There’s almost not a damned thing I can do about the political choices my country’s elected representatives make every day. Collectively, it seems they are about running what started out in 1776 as a pretty good idea into the ground, as though they lost the appetite for doing the good and honorable things. It is all too easy to be corrupt, many of them have discovered.

The ones who retain that sense of honor, those high ideals about what our country should stand for, all that it could mean not just for us privileged Americans but for humanity in the broad expanse of our history and our future, are too few. I could make a list, but I would be surprised if there were more than about twenty-five among those hundred senators and 435 representatives.

What are those high ideals? What defines the honor worth dying for and for which we should strive—so to be a “more perfect” vision?

The Declaration was a good start, a workable blueprint, though I am not certain it was conceived as such. It was more a statement of shared belief, a description of the time and what was important then but which echoes down the generations subject to modifications of meaning consistent with those original phrases—let me edit—that all men and women of any skin tone or geographic ancestry are created equal, that they have certain unalienable rights, including their life, their liberty and their own ways of pursuing whatever happiness they can imagine in their short time on earth.

Those old boys—because boys they were—thought about the nature and purpose of government in context with the monarchy the new Americans would fight and die to replace.
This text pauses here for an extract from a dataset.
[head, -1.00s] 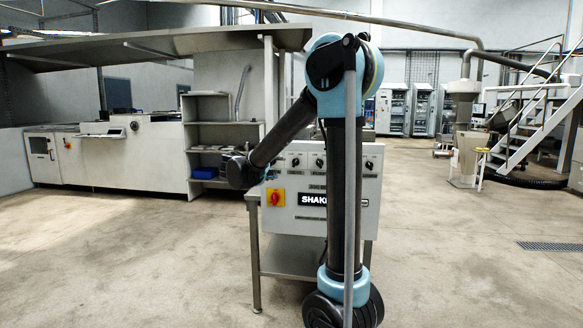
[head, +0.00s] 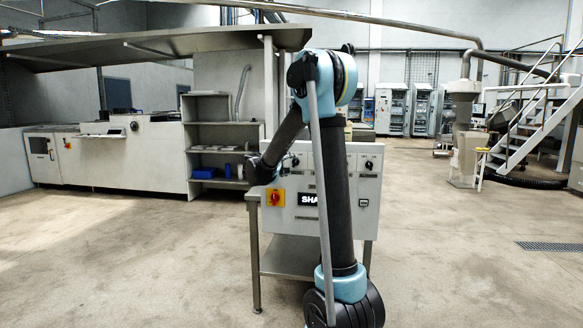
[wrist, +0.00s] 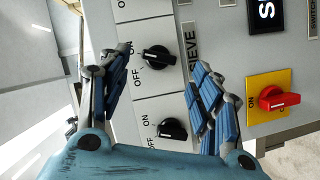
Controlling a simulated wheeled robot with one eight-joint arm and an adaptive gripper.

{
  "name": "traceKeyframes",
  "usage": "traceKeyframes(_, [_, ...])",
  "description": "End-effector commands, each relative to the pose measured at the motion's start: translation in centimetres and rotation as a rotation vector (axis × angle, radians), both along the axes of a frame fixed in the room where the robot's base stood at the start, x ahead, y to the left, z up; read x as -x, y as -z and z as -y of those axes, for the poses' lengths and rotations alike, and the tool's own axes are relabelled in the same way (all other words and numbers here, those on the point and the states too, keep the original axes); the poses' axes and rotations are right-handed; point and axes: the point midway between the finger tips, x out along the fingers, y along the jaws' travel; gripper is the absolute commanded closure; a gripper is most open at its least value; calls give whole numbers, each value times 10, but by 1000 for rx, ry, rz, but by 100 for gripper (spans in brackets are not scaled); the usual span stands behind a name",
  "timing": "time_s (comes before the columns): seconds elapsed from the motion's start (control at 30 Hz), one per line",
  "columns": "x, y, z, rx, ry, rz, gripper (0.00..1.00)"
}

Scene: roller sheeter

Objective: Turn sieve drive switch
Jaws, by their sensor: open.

They thought about these things, these ideas, with focus and deliberation that are not found in the spoken contemplations of today’s politicians. Government’s highest purpose, they believed, was to make secure the unalienable rights of the people, and a just government would be empowered by the consent of the governed.

We’ve made a hash of it. The government we have today does not look like a “just” government but instead a government where power derives not from our collective consent but from the leverage of selfish wealth. Corruption has become far too easy and shameless. The people’s unalienable rights are under assault, not for the first time or the last.

Abraham Lincoln in his brief remarks at Gettysburg in November1863, remarks which he afterward felt to have been a failure, addressed a nation that he believed had been “conceived in liberty” eighty-seven years before. Liberty had no mere common meaning. It was understood to be an unalienable right.

Lincoln faced uncertainty. If liberty was unalienable, the nation should be “dedicated to the proposition that all men are created equal.” But that proposition, Lincoln knew, was “unfinished work.” The nation was being tested by a “great civil war.” A nation like that might not last, might not endure. He spoke of a “new birth of freedom” and a government of, by and for “the people.”

It might be significant that he chose “freedom” not “liberty” to describe the rebirth he envisioned. While liberty is a right, freedom is given. If the people around you do not give you freedom, you are not free, you can never be free. Lincoln had issued a proclamation that “all persons held as slaves” within designated areas were “free.” This modified the proposition that “all men” are created equal to include those who had been enslaved. Both liberty and freedom were, and continue to be, high ideals in America.

Franklin Roosevelt, in his January 1941 message to Congress, chose to include his thoughts about the scope of freedom. America’s involvement in the second world war seemed inevitable at that time. Yet, Roosevelt could imagine a world “founded upon four essential human freedoms.”

The first freedom on Roosevelt’s list—freedom of speech and expression—and the second—freedom to worship—echoed the Constitution’s First Amendment. Roosevelt called the third one “freedom from want.” By this he meant that “economic understandings” between nations should “secure to every nation a healthy peacetime life for its inhabitants.” Roosevelt’s fourth essential freedom—freedom from fear—meant “reduction of armaments” so that “no nation will be in a position to commit an act of physical aggression against any neighbor.”

Roosevelt believed that these freedoms were “attainable in our own time and generation.” Well, of course, that has not turned out to be the case. As noted above, freedom, however identified or described, must be given. Freedom is attainable only with the cooperation of others.

Lincoln declared emancipation, but freedom was not given. The South surrendered to end the Civil War, but the power to enslave evolved into Jim Crow, which evolved into a governing policy of segregation. The struggle against racial discrimination became the Civil Rights Movement, which reached toward freedom in the Voting Rights Act of 1965. But still freedom was not given, and today’s Supreme Court has picked the Act apart, turning the notion of racial discrimination squarely on its head. It is nouveau Jim Crow, a defiant denial of freedom.

Though not secure, the right of liberty is yet unalienable. The prize of freedom is not unwinnable. Though the highest ideals have not been achieved and may never be, it is nevertheless good and honorable to deliberate on them and give them voice.